▶ [GIVEN TASK] Reproduce all of the material exactly as shown.
## start
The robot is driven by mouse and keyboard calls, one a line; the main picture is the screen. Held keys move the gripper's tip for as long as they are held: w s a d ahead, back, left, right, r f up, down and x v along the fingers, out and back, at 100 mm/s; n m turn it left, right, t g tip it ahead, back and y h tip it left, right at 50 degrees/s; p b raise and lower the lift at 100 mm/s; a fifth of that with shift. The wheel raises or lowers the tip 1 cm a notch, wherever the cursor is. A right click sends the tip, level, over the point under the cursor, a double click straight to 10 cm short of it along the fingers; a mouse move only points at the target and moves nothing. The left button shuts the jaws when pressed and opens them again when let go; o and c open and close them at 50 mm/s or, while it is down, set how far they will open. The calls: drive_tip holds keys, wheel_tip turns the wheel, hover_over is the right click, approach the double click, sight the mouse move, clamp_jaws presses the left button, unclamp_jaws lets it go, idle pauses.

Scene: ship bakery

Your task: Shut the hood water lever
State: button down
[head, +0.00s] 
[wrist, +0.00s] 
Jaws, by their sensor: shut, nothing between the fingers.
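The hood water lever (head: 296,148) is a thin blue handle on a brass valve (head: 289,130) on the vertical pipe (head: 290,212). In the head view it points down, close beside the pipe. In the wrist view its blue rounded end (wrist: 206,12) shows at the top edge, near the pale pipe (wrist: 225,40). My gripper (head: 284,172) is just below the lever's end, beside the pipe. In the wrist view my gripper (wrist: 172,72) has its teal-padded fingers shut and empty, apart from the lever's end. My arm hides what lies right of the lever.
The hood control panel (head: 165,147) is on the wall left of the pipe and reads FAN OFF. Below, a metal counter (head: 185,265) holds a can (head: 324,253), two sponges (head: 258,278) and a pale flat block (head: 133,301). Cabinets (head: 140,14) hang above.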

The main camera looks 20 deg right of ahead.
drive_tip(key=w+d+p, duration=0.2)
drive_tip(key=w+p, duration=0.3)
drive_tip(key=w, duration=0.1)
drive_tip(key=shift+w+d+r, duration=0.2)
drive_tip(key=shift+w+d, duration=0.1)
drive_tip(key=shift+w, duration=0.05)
## end
▶ [OUTPUT BELOW]
The robot is driven by mouse and keyboard calls, one a line; the main picture is the screen. Held keys move the gripper's tip for as long as they are held: w s a d ahead, back, left, right, r f up, down and x v along the fingers, out and back, at 100 mm/s; n m turn it left, right, t g tip it ahead, back and y h tip it left, right at 50 degrees/s; p b raise and lower the lift at 100 mm/s; a fifth of that with shift. The wheel raises or lowers the tip 1 cm a notch, wherever the cursor is. A right click sends the tip, level, over the point under the cursor, a double click straight to 10 cm short of it along the fingers; a mouse move only points at the target and moves nothing. The left button shuts the jaws when pressed and opens them again when let go; o and c open and close them at 50 mm/s or, while it is down, set how far they will open. The calls: drive_tip holds keys, wheel_tip turns the wheel, hover_over is the right click, approach the double click, sight the mouse move, clamp_jaws presses the left button, unclamp_jaws lets it go, idle pauses.

Scene: ship bakery

Your task: Shut the hood water lever
State: button down
[head, +0.00s] 
[wrist, +0.00s] 
Jaws, by their sensor: shut, nothing between the fingers.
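The hood water lever (head: 296,148) is a thin blue handle on a brass valve (head: 289,130) on the vertical pipe (head: 290,212). In the head view it points down, close beside the pipe. In the wrist view its blue rounded end (wrist: 206,12) shows at the top edge, near the pale pipe (wrist: 225,40). My gripper (head: 284,172) is just below the lever's end, beside the pipe. In the wrist view my gripper (wrist: 172,72) has its teal-padded fingers shut and empty, apart from the lever's end. My arm hides what lies right of the lever.
The hood control panel (head: 165,147) is on the wall left of the pipe and reads FAN OFF. Below, a metal counter (head: 185,265) holds a can (head: 324,253), two sponges (head: 258,278) and a pale flat block (head: 133,301). Cabinets (head: 140,14) hang above.

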The main camera looks 20 deg right of ahead.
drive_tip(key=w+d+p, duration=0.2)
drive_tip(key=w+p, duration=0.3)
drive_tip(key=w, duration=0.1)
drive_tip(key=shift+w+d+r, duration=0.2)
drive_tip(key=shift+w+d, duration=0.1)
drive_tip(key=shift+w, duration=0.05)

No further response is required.